There are also a number of large schemes being announced that have yet to secure planning but are in the process including a rail freight interchange scheme in the West Midlands being promoted by Four Ashes that could provide upwards of four million sq ft just of Junction 12 of the M6 motorway, IDI Gazeley’s extension to Magna Park Lutterworth totalling five million sq ft, a further as well as dbsymmetry’s 2 million sq ft proposals for Magna Park Lutterworth to the south.
“Where buildings are being built,” says English, “there may not be enough and there could be pockets of under supply particularly in the South East.”
Gulliford says that is already the case especially for warehouse units that can be used for urban logistics. “I think we have got a market out of balance with phenomenal demand.”
This is only exacerbated by the fact that land for development is under huger pressure for alternative uses and while it is a particular concern in London Gulliford says that sites for urban logistics are going to be tricky to find in proximity to any city centre in general.
“For logistics companies securing the infrastructure for last mile delivery seems to be the problem child of the supply chain hierarchy.”

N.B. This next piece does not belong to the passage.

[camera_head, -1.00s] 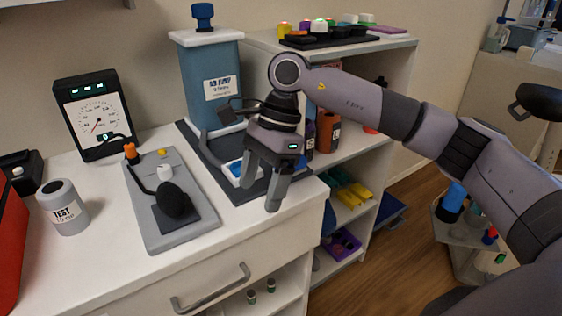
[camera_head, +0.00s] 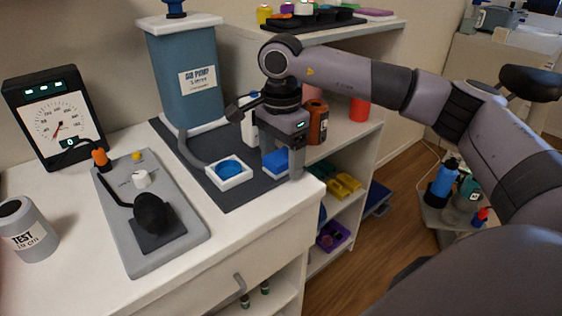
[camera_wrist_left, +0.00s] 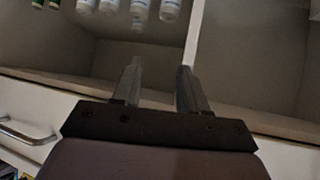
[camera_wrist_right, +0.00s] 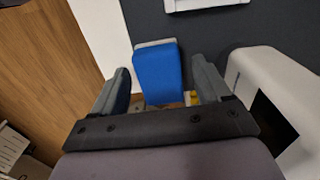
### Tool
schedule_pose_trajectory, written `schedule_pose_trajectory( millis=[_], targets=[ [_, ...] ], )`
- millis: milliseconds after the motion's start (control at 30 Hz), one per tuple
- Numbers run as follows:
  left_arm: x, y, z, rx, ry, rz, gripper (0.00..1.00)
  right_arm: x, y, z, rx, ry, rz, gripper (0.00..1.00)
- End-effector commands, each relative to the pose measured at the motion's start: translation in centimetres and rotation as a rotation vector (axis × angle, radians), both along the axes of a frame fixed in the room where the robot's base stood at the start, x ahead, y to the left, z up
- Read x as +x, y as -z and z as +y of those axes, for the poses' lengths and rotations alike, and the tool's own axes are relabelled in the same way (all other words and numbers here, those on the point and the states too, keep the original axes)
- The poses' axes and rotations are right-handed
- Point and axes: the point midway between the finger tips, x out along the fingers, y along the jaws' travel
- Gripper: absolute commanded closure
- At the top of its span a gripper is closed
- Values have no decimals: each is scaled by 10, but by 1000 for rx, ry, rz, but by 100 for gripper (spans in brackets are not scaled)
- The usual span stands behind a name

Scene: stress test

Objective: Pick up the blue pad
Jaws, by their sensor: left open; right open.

Yorkshire: First spec warehouse at iPort let
US manufacturer Fellowes has taken the 144,373 sq ft speculative warehouse at Verdion’s £500 million multi-modal iPort development in Doncaster.
Fellowes is a manufacturer and marketer of air purification machines, office business machines, record storage, office health and comfort solutions, office and mobile technology accessories. It will use IP2b, one of the new speculatively built units at iPort, as its new UK headquarters and EU shared service building.
IP2b comprises 123,215 sq ft of warehouse space and 21,158 sq ft of office and welfare accommodation. Fellowes is relocating from its existing building at nearby West Moor Park and is due to move into the new premises in November this year.
John Clements, European development director of Verdion, says: “Our confidence to commence the speculative development programme has been endorsed by this letting to such a highly regarded, international operator.
Verdion started the speculative development of the first two units, totalling 350,000 sq ft in August 2015 with completion due in May 2016.
iPort is a Strategic Rail Freight Interchange (SRFI) which will deliver over 6 million sq ft of Grade A logistics warehousing linked with a high specification rail freight intermodal container facility providing rail freight services with continental gauge clearance to all major UK ports and the Channel Tunnel. The scheme offers design and build warehouse/logistics units from 50,000 to 1.2 million sq ft.
Verdion is developing iPort on a 337 acre site in Rossington, Doncaster. The site is linked with Junction 3 of the M18 via the Great Yorkshire Way which opened in February 2016.
Gent Visick, CBRE and Cushman & Wakefield are letting agents for iPort.
Development: Heywood spec build complete
The construction of the latest 212,000 sq ft phase of speculative development at Heywood Distribution Park has been completed. This takes the total space at the logistics hub to over two million sq ft.
The new buildings at the site are of 145,000 sq ft and 67,000 sq ft – according to investors Harbert European Real Estate, the buildings are the ‘only newly constructed specialist distribution buildings available in the North West situated on a distribution park with 24 hour security and controlled access’.
Aldi, Eddie Stobart, DFS, Wincanton, Aramex, Krispy Crème, DPD and Argos all have facilities on the site.
Derbyshire: Car parts
Ferdinand Bilstein UK, which makes parts for cars and commercial vehicles, is to open a 224,966 sq ft distribution centre at Markham Vale, situated between Nottingham and Sheffield close to the M1.
Bilstein, which is based at Ennepetal near Dusseldorf, acquired Kent-based Automotive Distributors in 2011, and now wants to consolidate operations at Markham Vale, which will become the base for FBUK’s distribution network.
Markham Vale is a joint venture between Henry Boot Developments and Derbyshire County Council.
Bilstein’s new distribution facility will be located on a 14.5 acre plot at Markham Vale North and is the first building to be developed on this part of the 200 acre site.
Operations director Paul Dodgson said: “We made the decision to move to Markham Vale as the development offers excellent transport links to the main motorway network, which was our key requirement. We also required a bespoke and high quality building to fit with the company brand and ethos, and we are confident that Henry Boot Developments can deliver this.”
Construction is due to start on site this month with practical completion expected by the end of the year.